The request:
Return the material word for word. Do not include pictures.

Source records:
^^^^
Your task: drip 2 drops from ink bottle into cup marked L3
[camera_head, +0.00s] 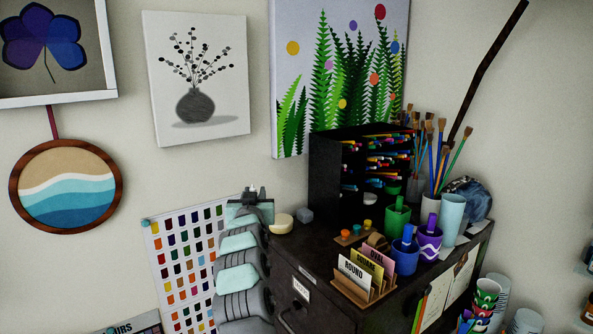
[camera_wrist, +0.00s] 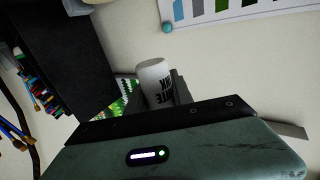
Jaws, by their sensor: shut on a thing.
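My gripper (camera_wrist: 176,88) is shut on a white bottle (camera_wrist: 153,72) with dark lettering, seen in the wrist view just beyond the dark edge of my wrist. No cup marked L3 can be made out in either view.
The dark cabinet (camera_head: 318,262) holds a pen rack (camera_head: 322,170), a green cup (camera_head: 396,220), a blue cup (camera_head: 405,259), a purple cup (camera_head: 428,245) and a card holder (camera_head: 350,290). Stacked cups (camera_head: 484,296) stand lower right. A colour chart (camera_head: 178,262) hangs behind my arm.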

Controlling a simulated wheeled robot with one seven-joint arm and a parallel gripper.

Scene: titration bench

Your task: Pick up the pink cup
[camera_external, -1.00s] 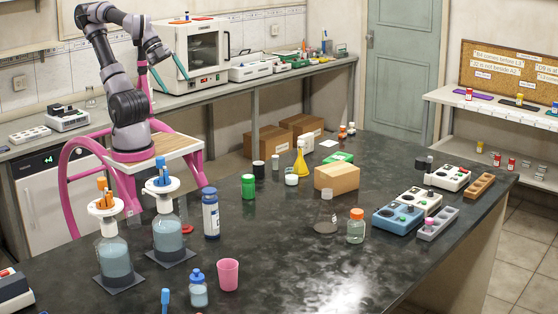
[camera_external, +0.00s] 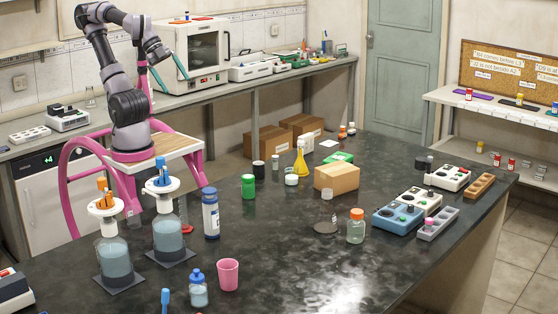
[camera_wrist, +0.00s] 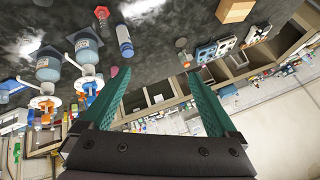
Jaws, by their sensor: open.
^^^^
Written answer:
Your task: drip 2 drops from ink bottle into cup marked L3
[camera_head, +0.00s] 
[camera_wrist, +0.00s] 
Jaws, by their sensor: shut on a thing.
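My gripper (camera_wrist: 176,88) is shut on a white bottle (camera_wrist: 153,72) with dark lettering, seen in the wrist view just beyond the dark edge of my wrist. No cup marked L3 can be made out in either view.
The dark cabinet (camera_head: 318,262) holds a pen rack (camera_head: 322,170), a green cup (camera_head: 396,220), a blue cup (camera_head: 405,259), a purple cup (camera_head: 428,245) and a card holder (camera_head: 350,290). Stacked cups (camera_head: 484,296) stand lower right. A colour chart (camera_head: 178,262) hangs behind my arm.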

Controlling a simulated wheeled robot with one seven-joint arm and a parallel gripper.

Scene: titration bench

Your task: Pick up the pink cup
[camera_external, -1.00s] 
[camera_external, +0.00s] 
[camera_wrist, +0.00s] 
Jaws, by their sensor: open.

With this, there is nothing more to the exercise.